From:H. S. Teoh <hsteoh@...>
Date:Saturday, August 31, 2002, 18:04
On Sat, Aug 31, 2002 at 07:48:18PM +0200, Philip Newton wrote:
> On 31 Aug 02, at 15:23, Roberto Suarez Soto wrote: > > > What do you think is the basic vocabulary to start a conlang? > > > > I was thinking that there are a few verbs that, because of its > > everyday use or significance, should be the first to be "created": to > > be, to have, to live, to die, to go, to come. > > Careful there. Some of those high-frequency verbs are used in special > ways in English and related languages which you may or may not wish to > duplicate. For example, there are a number of languages which need no > copula (so "I doctor" means "I *am* a doctor"), so "to be" is not > necessarily universal. Also, adjectives need not necessarily be > attached to a noun by a verb ("The tree *is* green"); they could be > verbs themselves (as in Japanese), or one could use a case construction as in > Ebisedian. (I imagine that languages which have no noun copula do the same > thing with adjectives; certainly Russian does -- "the tree green".)

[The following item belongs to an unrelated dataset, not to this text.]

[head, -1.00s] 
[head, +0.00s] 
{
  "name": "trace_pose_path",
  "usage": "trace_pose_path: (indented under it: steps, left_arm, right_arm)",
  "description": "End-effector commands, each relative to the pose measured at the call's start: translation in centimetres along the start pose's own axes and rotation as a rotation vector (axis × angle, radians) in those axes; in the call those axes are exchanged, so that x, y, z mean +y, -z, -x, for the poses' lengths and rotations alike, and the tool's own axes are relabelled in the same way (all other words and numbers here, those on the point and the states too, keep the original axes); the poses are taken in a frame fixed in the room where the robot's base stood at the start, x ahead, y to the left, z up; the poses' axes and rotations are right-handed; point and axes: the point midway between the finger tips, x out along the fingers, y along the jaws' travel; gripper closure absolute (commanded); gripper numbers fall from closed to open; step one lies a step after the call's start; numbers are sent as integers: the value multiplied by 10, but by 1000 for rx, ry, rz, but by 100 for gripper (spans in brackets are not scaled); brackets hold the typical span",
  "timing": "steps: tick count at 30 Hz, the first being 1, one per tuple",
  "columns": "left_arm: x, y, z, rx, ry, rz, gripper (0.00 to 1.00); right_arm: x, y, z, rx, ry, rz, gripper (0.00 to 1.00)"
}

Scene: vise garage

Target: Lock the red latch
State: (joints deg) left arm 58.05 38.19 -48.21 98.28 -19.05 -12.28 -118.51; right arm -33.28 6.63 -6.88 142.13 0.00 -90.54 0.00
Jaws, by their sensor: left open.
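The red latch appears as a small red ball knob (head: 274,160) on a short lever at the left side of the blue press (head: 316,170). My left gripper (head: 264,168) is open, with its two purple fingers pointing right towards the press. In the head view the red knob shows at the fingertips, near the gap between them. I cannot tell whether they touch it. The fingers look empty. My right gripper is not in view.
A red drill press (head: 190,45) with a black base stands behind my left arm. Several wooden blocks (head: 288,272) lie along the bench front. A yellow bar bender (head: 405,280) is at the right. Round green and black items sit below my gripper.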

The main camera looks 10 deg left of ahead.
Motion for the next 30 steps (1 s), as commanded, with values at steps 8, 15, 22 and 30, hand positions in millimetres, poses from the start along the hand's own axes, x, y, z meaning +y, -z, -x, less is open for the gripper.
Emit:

In Malay (and Indonesian, I believe), that is precisely what you do: pokok itu merah. tree that red "That tree is red." (Note that _itu_ is a demonstrative; in Malay, demonstratives come *after* the noun.) Interestingly, Malay *does* have a copula _ialah_. Just that it's not used in such contexts. So the distinction is finer than just either having a copula or not having a copula.
> Also "to have" -- the meaning as a full verb is possession, which some > languages render by constructions such as "X is on me" or "X is to me" rather > than "I have X".
[snip] Ebisedian uses the equivalent of "X is to me". Of course, with Ebisedian noun cases it is much more compact: "X(cvy) me(rcp)". T -- Written on the window of a clothing store: No shirt, no shoes, no service.